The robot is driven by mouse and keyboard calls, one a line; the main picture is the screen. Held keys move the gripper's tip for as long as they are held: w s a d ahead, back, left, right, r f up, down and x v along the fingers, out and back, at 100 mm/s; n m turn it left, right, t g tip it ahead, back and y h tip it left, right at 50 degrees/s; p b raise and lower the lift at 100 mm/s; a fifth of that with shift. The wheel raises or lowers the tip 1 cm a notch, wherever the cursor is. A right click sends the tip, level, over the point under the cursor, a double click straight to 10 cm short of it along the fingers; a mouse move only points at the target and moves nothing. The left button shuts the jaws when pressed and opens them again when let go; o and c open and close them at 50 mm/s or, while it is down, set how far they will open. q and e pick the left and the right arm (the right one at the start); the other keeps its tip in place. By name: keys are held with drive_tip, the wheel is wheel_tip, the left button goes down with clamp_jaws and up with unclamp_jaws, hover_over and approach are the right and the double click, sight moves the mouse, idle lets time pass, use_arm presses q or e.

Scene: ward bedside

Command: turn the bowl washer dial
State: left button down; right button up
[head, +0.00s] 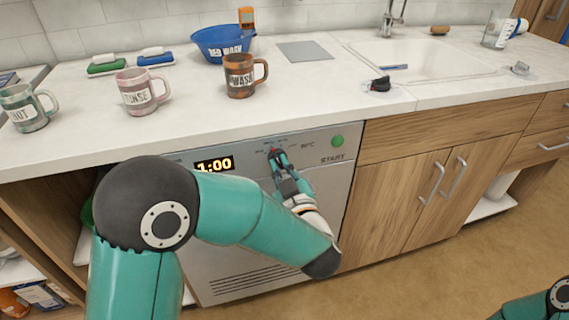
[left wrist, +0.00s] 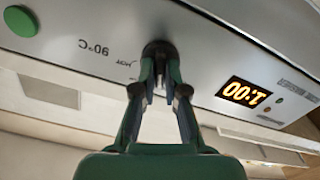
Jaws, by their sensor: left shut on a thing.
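The bowl washer (head: 240,275) is a grey front-panel machine under the white counter. Its panel has a lit display reading 1:00 (head: 214,164), a green START button (head: 337,141) and temperature marks up to 90°C. My left gripper (head: 278,158) reaches the panel between display and button and is shut on the dial. In the left wrist view the dark dial (left wrist: 159,48) sits between the fingertips of my left gripper (left wrist: 160,76). The fingers hide much of the dial in the head view, so its exact pointer setting is unclear. My right gripper is not in view.
On the counter stand a brown WASH mug (head: 239,76), a pink RINSE mug (head: 139,93), a green-pink mug (head: 27,108) and a blue bowl (head: 220,44). Wooden cupboards (head: 400,200) flank the washer; open floor lies in front.

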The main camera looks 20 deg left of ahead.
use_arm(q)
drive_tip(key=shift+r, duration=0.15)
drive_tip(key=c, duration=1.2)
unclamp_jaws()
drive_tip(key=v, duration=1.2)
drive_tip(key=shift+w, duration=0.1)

---------------

• SET EXERCISE:
Within the material above, find the lines that contain the word "turn"; copy them.

• PROBLEM SOLUTION:
The robot is driven by mouse and keyboard calls, one a line; the main picture is the screen. Held keys move the gripper's tip for as long as they are held: w s a d ahead, back, left, right, r f up, down and x v along the fingers, out and back, at 100 mm/s; n m turn it left, right, t g tip it ahead, back and y h tip it left, right at 50 degrees/s; p b raise and lower the lift at 100 mm/s; a fifth of that with shift. The wheel raises or lowers the tip 1 cm a notch, wherever the cursor is. A right click sends the tip, level, over the point under the cursor, a double click straight to 10 cm short of it along the fingers; a mouse move only points at the target and moves nothing. The left button shuts the jaws when pressed and opens them again when let go; o and c open and close them at 50 mm/s or, while it is down, set how far they will open. q and e pick the left and the right arm (the right one at the start); the other keeps its tip in place. By name: keys are held with drive_tip, the wheel is wheel_tip, the left button goes down with clamp_jaws and up with unclamp_jaws, hover_over and approach are the right and the double click, sight moves the mouse, idle lets time pass, use_arm presses q or e.
Command: turn the bowl washer dial

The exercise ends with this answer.